Edifier S3000 Pro multimedia speakers – updated
4.4Overall Score
Name: Edifier S3000 Pro
Price (RRP): $1,122.99
Manufacturer: Edifier

The last time I reviewed an Edifier product was many years ago. It was a tiny little USB-powered computer speaker. My, things have come a long way. The Edifier S3000 Pro speakers can certainly be used as computer speakers. But they are powerful, versatile and impressive speakers which work perfectly well as the main music speakers for a large room.

Edifier S3000 Pro Features

The first thing I noticed about these speakers is their weight. I like heavy speakers. It indicates solid construction. And that goes with reduced sound colouration and reduced distortion. The Edifier S3000 Pro speakers are heavy.

Edifier S3000 Pro

There are two of them in the Edifier S3000 Pro carton. They are a stereo pair or, as Edifier calls them, 2.0. The left speaker weighs 10.35 kilograms. The right one weighs 10.45 kilograms. The extra weight for the right-hand speaker is because it has a little more inside. I’d call them large-bookshelf-sized. They are each around 360mm tall, 210mm wide and 300mm deep.

Both speakers are powered. Both plug into power points. But only the right one has inputs.
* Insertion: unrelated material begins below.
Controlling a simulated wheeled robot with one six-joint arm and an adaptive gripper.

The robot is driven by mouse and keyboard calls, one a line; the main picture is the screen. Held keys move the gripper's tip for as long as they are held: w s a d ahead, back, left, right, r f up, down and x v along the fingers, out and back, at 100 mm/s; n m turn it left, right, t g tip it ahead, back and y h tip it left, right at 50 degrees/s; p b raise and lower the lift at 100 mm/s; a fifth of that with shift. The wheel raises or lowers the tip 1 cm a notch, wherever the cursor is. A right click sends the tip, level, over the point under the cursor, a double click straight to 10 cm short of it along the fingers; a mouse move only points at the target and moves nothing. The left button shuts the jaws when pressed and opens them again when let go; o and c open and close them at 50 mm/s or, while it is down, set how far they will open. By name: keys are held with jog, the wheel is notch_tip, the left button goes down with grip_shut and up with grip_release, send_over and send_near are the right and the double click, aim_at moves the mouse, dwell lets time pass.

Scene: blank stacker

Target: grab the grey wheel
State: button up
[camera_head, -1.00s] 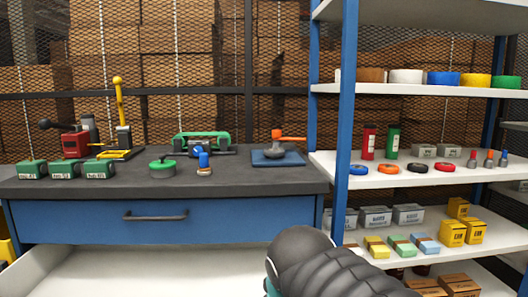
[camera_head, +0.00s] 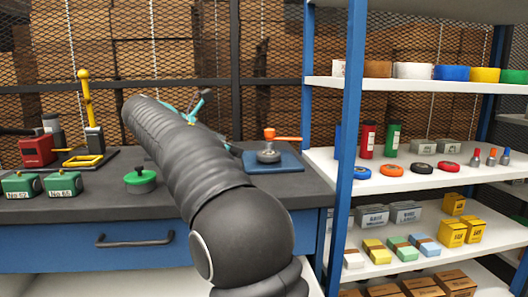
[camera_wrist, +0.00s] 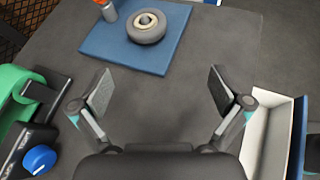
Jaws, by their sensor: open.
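The grey wheel (camera_wrist: 146,27) has a pale hub and lies flat on a blue mat (camera_wrist: 110,44) on the dark bench top. It also shows in the head view (camera_head: 268,156), beside the base of an orange-headed tool (camera_head: 270,133). My gripper (camera_wrist: 161,88) is open and empty over the bench, with its fingers spread and the wheel ahead of them, beyond the fingertips. In the head view my arm hides most of the gripper; only a bit of teal shows at its far end.
A green device (camera_wrist: 18,90) and a blue knob (camera_wrist: 39,158) are at the left in the wrist view. An open white drawer (camera_wrist: 268,140) is at the right. In the head view, a green-lidded pot (camera_head: 140,181) stands left of my arm; shelves with wheels and boxes stand at the right.

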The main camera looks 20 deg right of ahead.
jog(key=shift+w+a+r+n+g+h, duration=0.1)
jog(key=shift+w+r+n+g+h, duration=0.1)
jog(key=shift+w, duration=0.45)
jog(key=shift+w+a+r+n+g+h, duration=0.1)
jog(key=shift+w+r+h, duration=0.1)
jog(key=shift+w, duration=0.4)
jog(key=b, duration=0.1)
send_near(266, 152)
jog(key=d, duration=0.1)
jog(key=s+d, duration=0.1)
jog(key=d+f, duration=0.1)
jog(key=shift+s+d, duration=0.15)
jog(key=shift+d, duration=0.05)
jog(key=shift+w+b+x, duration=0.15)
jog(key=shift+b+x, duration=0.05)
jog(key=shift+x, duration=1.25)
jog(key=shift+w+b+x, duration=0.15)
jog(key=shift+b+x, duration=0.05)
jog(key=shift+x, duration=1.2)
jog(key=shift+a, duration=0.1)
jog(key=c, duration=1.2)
They connect together wirelessly using KleerNet wireless technology. This is a system that apparently supports near-lossless audio at 16-bits and 44.1kHz sampling. The two speakers are factory pre-paired, but can be re-paired should the connection somehow be lost.

The inputs are:

  • Bluetooth 5.0 with aptX HD support.
  • Stereo audio via RCA sockets.
  • Stereo audio via balanced XLR sockets.
  • Digital audio via optical input.
  • Digital audio via coaxial input.
  • USB Audio from a computer via USB Type-B connection.

The Edifier S3000 Pro speakers come with a remote control, two power cables, optical and analogue cables, plus a USB cable for connecting to a computer.

Edifier S3000 Pro

The grilles are removable and are a little unusual, in that they are quite see-through. They are secured by four pins around the bass/midrange driver. Beneath the grille on the right-hand speaker is a small horizontal display panel. This shows which input is currently selected.


Inside each of the Edifier S3000 Pro loudspeakers are two drivers. The bass/midrange is a more-or-less conventional 165mm unit. But the tweeter, well that’s different. Edifier variously describes it as a “planar diaphragm tweeter” and a “planar ribbon tweeter”. Generally, “planar magnetic” and “ribbon” tweeters are considered to be two different design techniques. Without more information, it’s hard to say which these are.

But what they are not is the usual dynamic speakers with a 25mm or thereabouts dome. Both planar magnetic and ribbon use a lighter moving assembly to produce higher frequencies than dome tweeters. And they are generally rarer and more expensive. These ones have a phase plug or wave guide in front of them, which likely reduces the directivity inherent in flat panel transducers. And they seem to be mounted in a gentle horn, increasing their output efficiency.

The built-in amplifiers provide 120 watts to each bass/midrange driver and 8 watts to each tweeter.

“What?” I hear some crying, “Only 8 watts for each tweeter!?!” Don’t worry, that’s plenty. In the real world, as in the world of music, sound intensity diminishes rapidly with frequency. The power proportions are about right.

Edifier rates their frequency response at 38 to 20,000 hertz.

Various inputs

I used my old smashed-up Google Pixel 2 phone to confirm that the speakers really do support aptX HD for Bluetooth. The XLR inputs are probably overkill for speakers at this level. Don’t get me wrong, the Edifier S3000 Pro speakers are very good. But probably not quite good enough to be paired with the kinds of source devices which have XLR outputs. I didn’t have any appropriate equipment to hand with those outputs.

What I did do was use the USB connection, as (extensively) outlined below. And the analogue input, using my Rega Planar 3 turntable with Rega Exact cartridge. And the optical input, using a Chromecast Audio device.